___ EXERCISE DATA
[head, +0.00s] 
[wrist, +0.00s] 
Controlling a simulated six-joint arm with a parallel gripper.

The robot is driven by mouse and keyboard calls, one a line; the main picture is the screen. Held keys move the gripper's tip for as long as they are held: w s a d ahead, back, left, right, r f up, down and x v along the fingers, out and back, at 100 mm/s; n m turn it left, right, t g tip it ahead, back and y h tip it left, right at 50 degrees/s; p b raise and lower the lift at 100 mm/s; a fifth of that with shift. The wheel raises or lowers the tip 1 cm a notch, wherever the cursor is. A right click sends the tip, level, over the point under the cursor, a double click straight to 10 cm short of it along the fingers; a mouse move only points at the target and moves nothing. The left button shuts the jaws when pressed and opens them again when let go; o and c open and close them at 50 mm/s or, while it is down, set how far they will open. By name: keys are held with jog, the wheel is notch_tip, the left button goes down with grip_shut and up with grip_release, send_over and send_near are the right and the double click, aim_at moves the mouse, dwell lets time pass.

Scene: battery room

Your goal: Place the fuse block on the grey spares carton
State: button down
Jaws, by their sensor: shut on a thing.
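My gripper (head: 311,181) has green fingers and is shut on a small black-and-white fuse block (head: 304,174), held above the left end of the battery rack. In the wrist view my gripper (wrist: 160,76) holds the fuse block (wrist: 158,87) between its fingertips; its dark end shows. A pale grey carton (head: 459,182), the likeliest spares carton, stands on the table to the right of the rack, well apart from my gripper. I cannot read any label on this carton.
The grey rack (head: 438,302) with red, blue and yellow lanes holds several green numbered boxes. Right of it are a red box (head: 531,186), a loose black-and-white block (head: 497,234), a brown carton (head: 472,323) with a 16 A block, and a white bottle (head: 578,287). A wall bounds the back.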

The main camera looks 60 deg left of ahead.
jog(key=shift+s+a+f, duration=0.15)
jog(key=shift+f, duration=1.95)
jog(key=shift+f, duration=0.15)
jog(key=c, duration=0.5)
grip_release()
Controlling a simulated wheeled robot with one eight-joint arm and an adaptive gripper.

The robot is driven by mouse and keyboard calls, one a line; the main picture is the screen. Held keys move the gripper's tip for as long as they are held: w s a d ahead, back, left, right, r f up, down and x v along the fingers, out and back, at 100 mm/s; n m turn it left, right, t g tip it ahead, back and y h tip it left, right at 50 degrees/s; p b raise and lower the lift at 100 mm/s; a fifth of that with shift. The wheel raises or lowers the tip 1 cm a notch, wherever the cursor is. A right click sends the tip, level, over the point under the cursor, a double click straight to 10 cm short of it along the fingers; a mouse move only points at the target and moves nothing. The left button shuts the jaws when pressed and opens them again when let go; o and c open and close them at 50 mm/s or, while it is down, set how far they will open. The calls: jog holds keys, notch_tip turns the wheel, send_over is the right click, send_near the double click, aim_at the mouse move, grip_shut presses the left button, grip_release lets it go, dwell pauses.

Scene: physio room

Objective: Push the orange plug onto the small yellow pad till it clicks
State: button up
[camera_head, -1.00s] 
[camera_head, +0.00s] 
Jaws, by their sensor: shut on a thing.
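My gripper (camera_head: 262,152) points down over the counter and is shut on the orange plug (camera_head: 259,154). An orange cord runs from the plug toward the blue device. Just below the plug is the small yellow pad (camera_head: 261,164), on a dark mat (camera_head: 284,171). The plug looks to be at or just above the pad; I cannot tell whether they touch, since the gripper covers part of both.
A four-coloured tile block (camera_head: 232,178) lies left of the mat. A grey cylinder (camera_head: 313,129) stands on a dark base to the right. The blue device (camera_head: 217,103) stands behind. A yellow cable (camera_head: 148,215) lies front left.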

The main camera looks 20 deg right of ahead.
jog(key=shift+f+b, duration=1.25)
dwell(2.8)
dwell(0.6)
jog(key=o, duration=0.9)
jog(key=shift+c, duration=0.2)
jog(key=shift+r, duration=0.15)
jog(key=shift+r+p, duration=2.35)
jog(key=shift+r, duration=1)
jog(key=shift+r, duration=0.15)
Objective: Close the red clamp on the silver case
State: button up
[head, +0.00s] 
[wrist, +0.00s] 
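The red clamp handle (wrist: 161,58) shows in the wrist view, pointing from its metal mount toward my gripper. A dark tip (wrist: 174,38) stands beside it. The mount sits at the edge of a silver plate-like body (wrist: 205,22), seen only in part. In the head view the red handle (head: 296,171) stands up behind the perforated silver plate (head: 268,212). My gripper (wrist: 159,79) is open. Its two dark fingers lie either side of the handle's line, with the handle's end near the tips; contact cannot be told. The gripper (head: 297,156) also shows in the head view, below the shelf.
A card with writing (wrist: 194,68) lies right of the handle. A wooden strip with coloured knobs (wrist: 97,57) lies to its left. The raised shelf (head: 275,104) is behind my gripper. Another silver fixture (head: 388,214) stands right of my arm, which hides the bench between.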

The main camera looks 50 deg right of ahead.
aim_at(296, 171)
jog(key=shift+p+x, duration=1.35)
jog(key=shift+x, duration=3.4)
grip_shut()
______
**PROBLEM TO SOLVE:**
Could you transcribe the records in full, exactly?

**COMPLETED TASK:**
[head, +0.00s] 
[wrist, +0.00s] 
Controlling a simulated six-joint arm with a parallel gripper.

The robot is driven by mouse and keyboard calls, one a line; the main picture is the screen. Held keys move the gripper's tip for as long as they are held: w s a d ahead, back, left, right, r f up, down and x v along the fingers, out and back, at 100 mm/s; n m turn it left, right, t g tip it ahead, back and y h tip it left, right at 50 degrees/s; p b raise and lower the lift at 100 mm/s; a fifth of that with shift. The wheel raises or lowers the tip 1 cm a notch, wherever the cursor is. A right click sends the tip, level, over the point under the cursor, a double click straight to 10 cm short of it along the fingers; a mouse move only points at the target and moves nothing. The left button shuts the jaws when pressed and opens them again when let go; o and c open and close them at 50 mm/s or, while it is down, set how far they will open. By name: keys are held with jog, the wheel is notch_tip, the left button goes down with grip_shut and up with grip_release, send_over and send_near are the right and the double click, aim_at moves the mouse, dwell lets time pass.

Scene: battery room

Your goal: Place the fuse block on the grey spares carton
State: button down
Jaws, by their sensor: shut on a thing.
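My gripper (head: 311,181) has green fingers and is shut on a small black-and-white fuse block (head: 304,174), held above the left end of the battery rack. In the wrist view my gripper (wrist: 160,76) holds the fuse block (wrist: 158,87) between its fingertips; its dark end shows. A pale grey carton (head: 459,182), the likeliest spares carton, stands on the table to the right of the rack, well apart from my gripper. I cannot read any label on this carton.
The grey rack (head: 438,302) with red, blue and yellow lanes holds several green numbered boxes. Right of it are a red box (head: 531,186), a loose black-and-white block (head: 497,234), a brown carton (head: 472,323) with a 16 A block, and a white bottle (head: 578,287). A wall bounds the back.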

The main camera looks 60 deg left of ahead.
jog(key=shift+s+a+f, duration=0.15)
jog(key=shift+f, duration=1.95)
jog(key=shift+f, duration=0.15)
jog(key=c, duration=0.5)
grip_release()
Controlling a simulated wheeled robot with one eight-joint arm and an adaptive gripper.

The robot is driven by mouse and keyboard calls, one a line; the main picture is the screen. Held keys move the gripper's tip for as long as they are held: w s a d ahead, back, left, right, r f up, down and x v along the fingers, out and back, at 100 mm/s; n m turn it left, right, t g tip it ahead, back and y h tip it left, right at 50 degrees/s; p b raise and lower the lift at 100 mm/s; a fifth of that with shift. The wheel raises or lowers the tip 1 cm a notch, wherever the cursor is. A right click sends the tip, level, over the point under the cursor, a double click straight to 10 cm short of it along the fingers; a mouse move only points at the target and moves nothing. The left button shuts the jaws when pressed and opens them again when let go; o and c open and close them at 50 mm/s or, while it is down, set how far they will open. The calls: jog holds keys, notch_tip turns the wheel, send_over is the right click, send_near the double click, aim_at the mouse move, grip_shut presses the left button, grip_release lets it go, dwell pauses.

Scene: physio room

Objective: Push the orange plug onto the small yellow pad till it clicks
State: button up
[camera_head, -1.00s] 
[camera_head, +0.00s] 
Jaws, by their sensor: shut on a thing.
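My gripper (camera_head: 262,152) points down over the counter and is shut on the orange plug (camera_head: 259,154). An orange cord runs from the plug toward the blue device. Just below the plug is the small yellow pad (camera_head: 261,164), on a dark mat (camera_head: 284,171). The plug looks to be at or just above the pad; I cannot tell whether they touch, since the gripper covers part of both.
A four-coloured tile block (camera_head: 232,178) lies left of the mat. A grey cylinder (camera_head: 313,129) stands on a dark base to the right. The blue device (camera_head: 217,103) stands behind. A yellow cable (camera_head: 148,215) lies front left.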

The main camera looks 20 deg right of ahead.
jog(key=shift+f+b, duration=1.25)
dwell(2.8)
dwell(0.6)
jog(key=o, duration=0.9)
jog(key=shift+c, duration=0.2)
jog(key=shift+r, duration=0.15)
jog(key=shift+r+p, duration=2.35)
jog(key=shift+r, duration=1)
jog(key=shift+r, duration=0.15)
Objective: Close the red clamp on the silver case
State: button up
[head, +0.00s] 
[wrist, +0.00s] 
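The red clamp handle (wrist: 161,58) shows in the wrist view, pointing from its metal mount toward my gripper. A dark tip (wrist: 174,38) stands beside it. The mount sits at the edge of a silver plate-like body (wrist: 205,22), seen only in part. In the head view the red handle (head: 296,171) stands up behind the perforated silver plate (head: 268,212). My gripper (wrist: 159,79) is open. Its two dark fingers lie either side of the handle's line, with the handle's end near the tips; contact cannot be told. The gripper (head: 297,156) also shows in the head view, below the shelf.
A card with writing (wrist: 194,68) lies right of the handle. A wooden strip with coloured knobs (wrist: 97,57) lies to its left. The raised shelf (head: 275,104) is behind my gripper. Another silver fixture (head: 388,214) stands right of my arm, which hides the bench between.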

The main camera looks 50 deg right of ahead.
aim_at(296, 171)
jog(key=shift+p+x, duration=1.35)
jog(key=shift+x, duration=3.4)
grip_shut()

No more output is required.